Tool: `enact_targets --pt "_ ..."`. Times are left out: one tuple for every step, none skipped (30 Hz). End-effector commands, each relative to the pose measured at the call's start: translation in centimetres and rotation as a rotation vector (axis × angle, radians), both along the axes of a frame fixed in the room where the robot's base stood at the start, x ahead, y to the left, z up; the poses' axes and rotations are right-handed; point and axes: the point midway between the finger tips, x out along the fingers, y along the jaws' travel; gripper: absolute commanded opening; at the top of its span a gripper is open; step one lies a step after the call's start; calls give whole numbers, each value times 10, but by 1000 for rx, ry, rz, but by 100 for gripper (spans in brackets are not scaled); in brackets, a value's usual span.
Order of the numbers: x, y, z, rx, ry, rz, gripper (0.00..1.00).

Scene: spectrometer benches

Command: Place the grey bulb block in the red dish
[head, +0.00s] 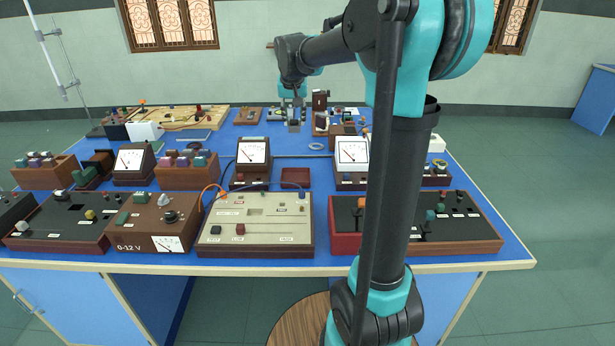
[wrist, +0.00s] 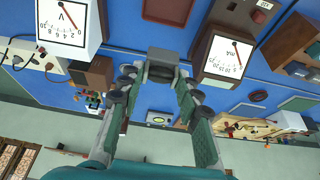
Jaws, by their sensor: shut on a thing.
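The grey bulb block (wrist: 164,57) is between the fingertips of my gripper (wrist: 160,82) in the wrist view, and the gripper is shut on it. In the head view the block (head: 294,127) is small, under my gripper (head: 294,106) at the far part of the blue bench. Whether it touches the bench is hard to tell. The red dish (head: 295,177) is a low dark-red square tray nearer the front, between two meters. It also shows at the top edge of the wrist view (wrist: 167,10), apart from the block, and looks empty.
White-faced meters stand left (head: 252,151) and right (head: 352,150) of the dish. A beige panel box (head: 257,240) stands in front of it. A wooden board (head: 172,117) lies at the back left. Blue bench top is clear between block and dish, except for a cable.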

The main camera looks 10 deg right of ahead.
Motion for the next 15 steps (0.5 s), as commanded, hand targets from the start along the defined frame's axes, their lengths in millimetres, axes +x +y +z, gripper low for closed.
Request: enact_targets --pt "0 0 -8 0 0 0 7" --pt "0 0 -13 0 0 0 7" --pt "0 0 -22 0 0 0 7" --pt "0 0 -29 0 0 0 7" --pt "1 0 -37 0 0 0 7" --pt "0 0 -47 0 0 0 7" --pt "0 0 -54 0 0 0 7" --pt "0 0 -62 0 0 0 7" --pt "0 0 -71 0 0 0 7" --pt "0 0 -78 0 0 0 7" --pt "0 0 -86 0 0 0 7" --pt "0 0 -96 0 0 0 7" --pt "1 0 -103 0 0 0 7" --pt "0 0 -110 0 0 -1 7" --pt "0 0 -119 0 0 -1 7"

### Exercise prompt
Output each line of the listing above, word for word, from the one holding "[head, +0.00s]" through the last line, both included; omit the pictures.

### Answer to this problem
[head, +0.00s] 
[wrist, +0.00s] 
Jaws, by their sensor: shut on a thing.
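The grey bulb block (wrist: 164,57) is between the fingertips of my gripper (wrist: 160,82) in the wrist view, and the gripper is shut on it. In the head view the block (head: 294,127) is small, under my gripper (head: 294,106) at the far part of the blue bench. Whether it touches the bench is hard to tell. The red dish (head: 295,177) is a low dark-red square tray nearer the front, between two meters. It also shows at the top edge of the wrist view (wrist: 167,10), apart from the block, and looks empty.
White-faced meters stand left (head: 252,151) and right (head: 352,150) of the dish. A beige panel box (head: 257,240) stands in front of it. A wooden board (head: 172,117) lies at the back left. Blue bench top is clear between block and dish, except for a cable.

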The main camera looks 10 deg right of ahead.
Motion for the next 15 steps (0.5 s), as commanded, hand targets from the start along the defined frame's axes, their lengths in millimetres, axes +x +y +z, gripper low for closed.
Request: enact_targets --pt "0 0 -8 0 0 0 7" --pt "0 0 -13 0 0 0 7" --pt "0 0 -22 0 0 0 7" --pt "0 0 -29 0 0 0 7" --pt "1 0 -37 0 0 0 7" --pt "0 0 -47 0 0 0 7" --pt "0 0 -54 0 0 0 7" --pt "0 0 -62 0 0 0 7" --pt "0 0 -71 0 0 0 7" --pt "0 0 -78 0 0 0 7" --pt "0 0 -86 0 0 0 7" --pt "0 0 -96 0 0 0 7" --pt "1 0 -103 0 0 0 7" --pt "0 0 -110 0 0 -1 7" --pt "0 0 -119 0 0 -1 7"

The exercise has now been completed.